Межвоенный спад был общемировым явлением, но его последствия сильно различались в разных странах, и варианты политики, какими бы они ни были, также были совершенно разными. Если посмотреть на выработку политики в некоторых местах, то можно лишь проанализировать, почему она была ограничена и заторможена: так было в странах с высокой задолженностью, перед которыми стояли лишь крайне непривлекательные и политически неприятные альтернативы. Девальвация для получения экспортных преимуществ (или спроса из-за рубежа) только увеличила бы бремя долга, выраженного в иностранной валюте, так что за девальвацией неизбежно последовал бы дефолт; но этот шаг ограничил бы доступность финансирования торговли, включая необходимый импорт. Как следствие, экономические стратеги стран с непосильным уровнем долга, такие как аргентинский экономист Рауль Пребиш, пришли к выводу, что только долгосрочная стратегия развития через импортозамещение предлагает путь к спасению: повышение уровня внутреннего спроса. Пребиш, разработавший в 1930-х годах обширную и сложную систему валютного контроля, считал этот вид контроля необходимым для построения стратегии, которая позволит сельскохозяйственным производителям вырваться из ловушки низких цен на товары. Даже там, где казалось, что существует больше вариантов политики, были сильные стимулы разорвать связи с внешней системой, которая навязывала дефляцию и депрессию.

Британия, чьи традиции экономического мышления повлияли на мировые дебаты о контркризисной стратегии, казалось бы, имела больше возможностей для решения экономических дилемм, но страна в значительной степени не смогла реализовать эту возможность. Анализ, который триумфально вышел из депрессии и навсегда ассоциируется с кембриджским экономистом Джоном Мейнардом Кейнсом, отражал весьма своеобразный британский материальный контекст. Страна находилась в длительном относительном экономическом упадке, и еще до наступления мирового спада существовали серьезные структурные проблемы. В середине 1920-х годов более четверти миллиона рабочих были безработными (из почти 12 миллионов застрахованных); три четверти из них были заняты в старых основных отраслях промышленности, в частности, в хлопчатобумажном и шерстяном производстве. Политические лидеры не могли представить себе иного решения, кроме сокращения расходов, в частности, за счет снижения заработной платы (а не инвестиций в повышение производительности труда). Премьер-министр Стэнли Болдуин, выходец из семьи металлургов, объяснил, что «все рабочие в этой стране должны пойти на сокращение заработной платы, чтобы помочь поставить промышленность на ноги». Давление, несомненно, усугублялось выбором обменного курса - довоенного курса, по которому правительство вернуло страну к золотому стандарту и золотой конвертируемости в 1925 году, и который создавал постоянное давление на дефляцию. Но, возможно, выбор любого паритета был ошибкой, порожденной менталитетом того времени, который стремился вернуться к кажущейся уверенности довоенного курса: страна была уязвима к финансовым бегствам, к которым подталкивала легкая цель, предлагаемая фиксированным обменным курсом.

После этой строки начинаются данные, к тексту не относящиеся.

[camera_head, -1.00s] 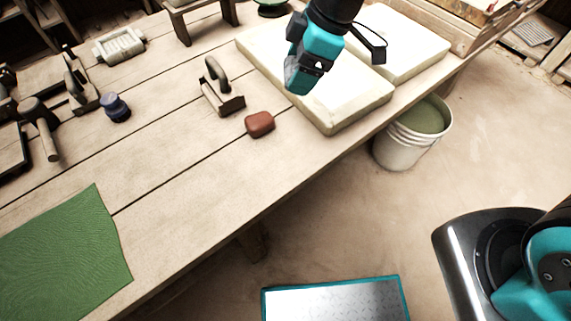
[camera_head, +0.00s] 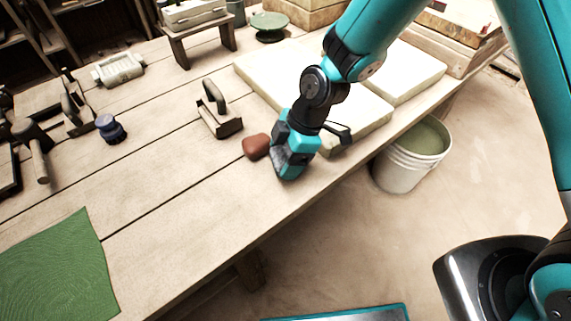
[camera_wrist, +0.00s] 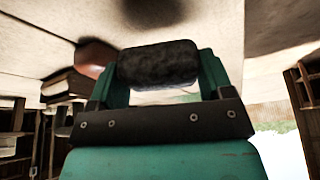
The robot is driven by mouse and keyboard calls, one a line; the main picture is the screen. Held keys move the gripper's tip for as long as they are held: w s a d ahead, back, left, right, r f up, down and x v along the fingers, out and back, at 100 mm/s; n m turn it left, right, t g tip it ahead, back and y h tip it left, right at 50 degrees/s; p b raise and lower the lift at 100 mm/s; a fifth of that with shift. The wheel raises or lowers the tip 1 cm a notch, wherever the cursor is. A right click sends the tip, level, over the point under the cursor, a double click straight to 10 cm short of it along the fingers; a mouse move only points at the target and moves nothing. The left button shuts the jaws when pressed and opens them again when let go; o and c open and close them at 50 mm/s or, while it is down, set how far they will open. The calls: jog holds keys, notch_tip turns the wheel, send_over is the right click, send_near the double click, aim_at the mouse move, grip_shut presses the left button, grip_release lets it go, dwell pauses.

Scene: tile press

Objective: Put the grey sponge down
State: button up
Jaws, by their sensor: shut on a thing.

Великобритания в 1920-х годах, даже до начала спада, выглядела и чувствовала себя подавленной. В этом был заметный контраст с двумя другими крупными промышленными экономиками мира, Германией и Соединенными Штатами. Германия пережила бум в конце 1920-х годов, вызванный иностранными займами, которые обещали лучшее будущее и мечтали о рационализированном технологическом будущем, в то время как Соединенные Штаты, которые в значительной степени породили финансовое изобилие, подпитывавшее мировой подъем, выглядели весьма эйфорично. Приток средств в Германию фактически позволил ей на данный момент не выплачивать репарации или, по крайней мере, не осуществлять чистых трансфертных платежей. Япония тоже создавала мощную и динамичную экспортную промышленность. В конце 1920-х годов Советский Союз рассматривал форсированную беглую индустриализацию как способ выхода из стагнации. В нединамичной Великобритании Кейнс чувствовал, что он предлагает не просто решения для британского недомогания, а основы политики, которые имеют гораздо более широкое, возможно, глобальное применение. Как он выразился в письме Джорджу Бернарду Шоу в 1935 году, накануне публикации своего главного труда "Общая теория занятости, процента и денег", «я считаю, что пишу книгу по экономической теории, которая в значительной степени изменит - не сразу, я полагаю, но в течение следующих 10 лет - то, как мир думает об экономических проблемах». Короче говоря, он считал, что британская проблема требует глобального решения.

Глобализированное изобилие

Соединенные Штаты в "ревущие двадцатые" были охвачены восторгом. Казалось, что все идет правильно; возможности были безграничны. Компьютерный анализ содержания газет позволяет выделить моменты, когда психология или настроения влияли на рынки. Постоянной темой репортажей в оптимистической фазе быстрого роста было благоприятное состояние финансов государственного сектора, при этом Соединенные Штаты имели самый низкий долг среди всех крупных промышленных стран по отношению к общественному богатству и платили меньше процентов. Эйфорические статьи 1926 года, посвященные 150-летию провозглашения независимости от Великобритании, объясняли историю американского успеха: "Если сравнить эти две нации в одном предложении, то в Соединенных Штатах сейчас в три раза больше населения, чем в Великобритании, в пять раз больше богатства и в шесть раз больше дохода. . . . Прибыль компании Ford в этом году составила 94 000 000 долларов. Никто в Великобритании не может осознать такой факт. Эта сумма более чем в три раза превышает капитал крупнейшего производителя автомобилей в Англии. Американское богатство удвоилось за последние десять лет - это темп прогресса, который никогда не был известен в Европе. По сравнению с этими беспрецедентными цифрами британский прогресс кажется «короткой и простой летописью бедняков». Подобные статьи оказали заметное влияние на уверенность американского бизнеса и, следовательно, на инвестиционное поведение. Американские инвесторы были в высшей степени уверены в новой способности Америки к глобальному лидерству.